The Placer Performance Calendar


Great Local Shows - Theatrical Reviews

Title A Midsummer Night's Dream
Organization Take Note Troupe
Date(s) of show June 1-11, 2016
Reviewer Sallee Kallenbach
Review Take Note Troupe has done it again with an ingenious and magical interpretation of A Midsummer Night’s Dream. As I had expected, having been to previous TNT performances, the house staff were very accommodating to me and the rest of the audience as we arrived at the beautiful new Quarry Park Amphitheatre. The pre-show activity featured wood sprites adorned in masks, branches and rocks, milling about slowly and mysteriously, occasionally settling on the stage in camouflage mode. Fairies began to appear as well, prancing and blowing bubbles into the crowd. The set was simple, with camouflage netting, wire balls, and a few foliaged columns.

From the very first scene it was apparent that the director, LaRee Florence, thoroughly knew her Shakespeare. Every line and comedic moment was emphasized with an inflection, gesture or movement, making the play far more understandable, funny and enjoyable for the observers, whether they had studied Shakespeare or not. Many of the parts were double-cast, a very favorable choice for actors who all deserve a chance to shine. Although the sound system wasn’t perfect, the sound design and cues were superb. The cast moved and danced to haunting electronic music with imposing choreography by Danielle Rossetti. Exceptionally innovative costumes by LaRee Florence displayed vibrant colors and textures for the fairies and Jazz Age period costumes for the mortals.

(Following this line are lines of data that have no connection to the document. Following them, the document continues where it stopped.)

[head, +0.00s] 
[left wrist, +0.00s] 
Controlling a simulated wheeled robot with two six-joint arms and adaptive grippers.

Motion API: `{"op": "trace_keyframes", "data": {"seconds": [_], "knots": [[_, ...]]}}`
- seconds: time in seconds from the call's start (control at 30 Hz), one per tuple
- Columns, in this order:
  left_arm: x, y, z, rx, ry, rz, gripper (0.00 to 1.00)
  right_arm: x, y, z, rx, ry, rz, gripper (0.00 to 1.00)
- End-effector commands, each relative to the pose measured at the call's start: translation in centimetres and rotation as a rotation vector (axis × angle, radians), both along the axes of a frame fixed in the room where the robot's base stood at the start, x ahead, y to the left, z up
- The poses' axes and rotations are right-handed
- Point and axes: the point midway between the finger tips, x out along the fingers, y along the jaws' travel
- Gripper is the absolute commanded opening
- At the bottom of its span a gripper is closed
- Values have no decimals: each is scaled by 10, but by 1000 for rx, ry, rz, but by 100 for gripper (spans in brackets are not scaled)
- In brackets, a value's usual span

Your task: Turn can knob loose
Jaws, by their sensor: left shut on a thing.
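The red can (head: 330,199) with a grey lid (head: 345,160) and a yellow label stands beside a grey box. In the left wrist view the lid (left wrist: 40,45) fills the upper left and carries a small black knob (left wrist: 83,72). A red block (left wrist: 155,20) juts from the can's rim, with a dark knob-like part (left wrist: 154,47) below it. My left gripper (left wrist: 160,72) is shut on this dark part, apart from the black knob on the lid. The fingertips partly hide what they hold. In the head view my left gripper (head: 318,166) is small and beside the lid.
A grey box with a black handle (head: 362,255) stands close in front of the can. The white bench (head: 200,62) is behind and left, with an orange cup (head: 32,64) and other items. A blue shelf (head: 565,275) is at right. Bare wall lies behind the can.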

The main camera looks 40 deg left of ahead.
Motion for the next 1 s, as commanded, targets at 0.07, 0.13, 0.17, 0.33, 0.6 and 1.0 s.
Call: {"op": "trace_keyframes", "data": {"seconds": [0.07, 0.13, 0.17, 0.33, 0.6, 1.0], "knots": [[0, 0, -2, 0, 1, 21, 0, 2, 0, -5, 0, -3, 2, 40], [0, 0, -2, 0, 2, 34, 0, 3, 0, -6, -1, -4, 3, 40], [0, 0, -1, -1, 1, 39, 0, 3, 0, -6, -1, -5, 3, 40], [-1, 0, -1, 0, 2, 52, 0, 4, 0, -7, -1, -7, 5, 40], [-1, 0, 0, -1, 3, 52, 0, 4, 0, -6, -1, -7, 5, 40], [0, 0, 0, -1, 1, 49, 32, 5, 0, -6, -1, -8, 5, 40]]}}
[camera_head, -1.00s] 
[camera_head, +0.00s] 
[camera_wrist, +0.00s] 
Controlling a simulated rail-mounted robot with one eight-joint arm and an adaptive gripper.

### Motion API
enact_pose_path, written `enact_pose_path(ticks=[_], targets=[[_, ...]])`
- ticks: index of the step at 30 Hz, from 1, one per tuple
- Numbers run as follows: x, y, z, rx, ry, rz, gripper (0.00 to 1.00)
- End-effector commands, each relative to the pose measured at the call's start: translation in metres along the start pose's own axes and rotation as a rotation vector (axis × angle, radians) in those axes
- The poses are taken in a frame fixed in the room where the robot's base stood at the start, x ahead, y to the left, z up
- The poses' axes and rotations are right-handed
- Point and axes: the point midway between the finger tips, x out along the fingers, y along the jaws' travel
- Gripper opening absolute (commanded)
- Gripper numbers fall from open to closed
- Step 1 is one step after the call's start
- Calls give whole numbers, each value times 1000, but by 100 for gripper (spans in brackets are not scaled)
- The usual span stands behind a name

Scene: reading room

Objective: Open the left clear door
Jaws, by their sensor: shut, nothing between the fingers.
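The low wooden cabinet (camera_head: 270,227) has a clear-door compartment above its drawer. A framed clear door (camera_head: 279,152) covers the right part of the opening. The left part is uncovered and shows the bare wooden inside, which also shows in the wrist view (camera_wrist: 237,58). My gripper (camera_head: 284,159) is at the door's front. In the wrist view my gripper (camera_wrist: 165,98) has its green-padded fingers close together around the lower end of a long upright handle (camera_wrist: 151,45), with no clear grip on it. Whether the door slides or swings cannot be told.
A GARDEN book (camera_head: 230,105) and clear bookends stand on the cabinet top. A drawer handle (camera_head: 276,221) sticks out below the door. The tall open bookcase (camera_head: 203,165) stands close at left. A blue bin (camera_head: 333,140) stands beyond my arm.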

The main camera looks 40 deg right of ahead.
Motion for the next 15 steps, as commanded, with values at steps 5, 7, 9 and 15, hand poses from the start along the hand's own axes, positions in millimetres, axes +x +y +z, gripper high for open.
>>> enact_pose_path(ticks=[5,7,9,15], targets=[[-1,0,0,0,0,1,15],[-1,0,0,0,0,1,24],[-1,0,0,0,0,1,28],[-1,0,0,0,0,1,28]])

From the start of the play I was intrigued and puzzled by the clever double-voicing effect of Puck. It wasn’t fully apparent to me until halfway through the show that Puck was played simultaneously by two young actresses who never materialized onstage together, but created a supernatural illusion of disappearance and reappearance as they moved, recited lines and looked identical to each other. These roles were played by Adeline Florence and Abby Brown. The lovers presented comedic expertise as they fell in and out of love with one another and cavorted from scene to scene. A couple of the many fun moments were when Hermia (Ryann Bailey) and Helena (Brooklyn Sheppard) jumped up and down girly-girl style as Hermia announced her elopement with Lysander (Samuel Stapp), and when Demetrius (Corbin Florence) puckered up and moved into Lysander’s place just as Lysander was about to kiss Helena.

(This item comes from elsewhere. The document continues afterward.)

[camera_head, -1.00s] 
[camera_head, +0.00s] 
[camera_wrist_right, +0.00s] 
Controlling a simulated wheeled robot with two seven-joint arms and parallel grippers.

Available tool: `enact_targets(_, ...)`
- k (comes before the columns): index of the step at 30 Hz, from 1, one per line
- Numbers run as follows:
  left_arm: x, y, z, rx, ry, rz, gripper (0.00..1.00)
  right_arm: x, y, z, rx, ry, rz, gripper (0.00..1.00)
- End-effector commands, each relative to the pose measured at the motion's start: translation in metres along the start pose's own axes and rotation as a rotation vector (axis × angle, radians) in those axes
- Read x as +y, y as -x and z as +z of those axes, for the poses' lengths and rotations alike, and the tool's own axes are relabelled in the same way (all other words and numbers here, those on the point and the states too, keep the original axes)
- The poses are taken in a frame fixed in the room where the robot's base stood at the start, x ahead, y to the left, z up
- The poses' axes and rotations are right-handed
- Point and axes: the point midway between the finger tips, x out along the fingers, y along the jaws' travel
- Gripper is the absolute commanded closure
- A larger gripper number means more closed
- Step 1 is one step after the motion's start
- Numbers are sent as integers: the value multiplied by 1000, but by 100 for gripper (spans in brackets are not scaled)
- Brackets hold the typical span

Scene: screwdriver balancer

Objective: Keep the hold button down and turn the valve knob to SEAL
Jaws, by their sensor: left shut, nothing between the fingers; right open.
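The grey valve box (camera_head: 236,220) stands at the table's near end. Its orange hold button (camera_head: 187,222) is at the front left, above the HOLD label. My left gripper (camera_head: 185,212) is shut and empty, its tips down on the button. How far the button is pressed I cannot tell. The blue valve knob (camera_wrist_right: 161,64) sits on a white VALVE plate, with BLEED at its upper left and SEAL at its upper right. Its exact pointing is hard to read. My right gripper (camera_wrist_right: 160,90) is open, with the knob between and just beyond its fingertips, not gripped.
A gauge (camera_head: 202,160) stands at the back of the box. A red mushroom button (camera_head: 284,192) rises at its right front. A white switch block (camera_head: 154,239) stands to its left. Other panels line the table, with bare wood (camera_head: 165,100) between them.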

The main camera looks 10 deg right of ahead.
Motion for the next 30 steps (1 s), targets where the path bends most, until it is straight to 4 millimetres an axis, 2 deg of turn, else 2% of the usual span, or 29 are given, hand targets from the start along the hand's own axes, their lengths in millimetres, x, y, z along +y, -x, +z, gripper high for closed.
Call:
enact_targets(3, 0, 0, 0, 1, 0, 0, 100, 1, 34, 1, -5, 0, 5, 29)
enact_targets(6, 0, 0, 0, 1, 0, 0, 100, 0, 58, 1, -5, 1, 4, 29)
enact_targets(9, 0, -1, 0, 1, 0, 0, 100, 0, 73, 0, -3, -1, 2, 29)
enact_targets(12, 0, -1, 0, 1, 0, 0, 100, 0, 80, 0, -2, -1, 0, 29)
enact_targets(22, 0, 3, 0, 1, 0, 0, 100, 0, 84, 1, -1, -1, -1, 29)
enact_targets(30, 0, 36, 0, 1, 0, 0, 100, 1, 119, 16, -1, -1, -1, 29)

The rollicking and bungling Craftsmen were Nick Bottom (Brady Holmes), Ann Snout (Emily Schofield or Elise Forbes), Robin Starveling (Justin Johnson or Dallin Blair), Francis Flute (Lucas Gandola), Mrs. Quince (Gabi Lindelof) Peter Quince (Hunter Busby) and Snug (Luke Sheppard or Parley Dufort). All of these players were a physical comedy delight, although Bottom stole most of the laughs as he vied for every part in the play-within-a-play and later swaggered about as he unwittingly transformed into a donkey.

Enchantment was evident as Puck frolicked about, whipping the fairies into a frenzy while Fairy King Oberon (Spencer Sanders) manipulated Puck with a mere flick of his finger. The fairies danced elegantly and sang lovely lullabies as their proud Fairy Queen Titania (Danielle Gandola) became bedazzled by Oberon’s love spells.

I was captivated by the manner in which the wood sprites, dressed as trees and stones, were so integral to the play, often chuckling along with Oberon, covering up the lovers with leaves as they slept, stealing clothing as the lovers ran about in their tattered remnants, gesturing as if hurt when being sat upon or pummeled by the various characters, playing move-and-freeze tricks upon the unsuspecting Bottom and appearing offended at the line in which Puck mentions the maiden sleeping “on the dank and dirty ground.”

Even the intermission was entertaining as Titania performed “I Wanna Be Loved By You” for Bottom.

One of the funniest moments came near the end of the play as Hippolyta (Brennan Bailey or Tara Wickham) and Theseus (Drew Oakes) were deciding on the final nuptial entertainment. When Theseus uttered the line about considering “an Athenian eunuch to the harp,” a grown man (uncredited) dressed in a Grecian frock and carrying a harp skipped happily from one side of the stage to the other as the audience laughed uproariously. This cameo almost eclipsed Bottom’s side-splitting “Thus, die I” speech, along with the appearance of a very cute and real dog during the hilarious “Pyramus and Thisbe” play.

I was simply stunned by this production and I hope that everyone gets a chance to see some of Take Note Troupe’s inspiring performances, be they musicals, comedy or Shakespeare.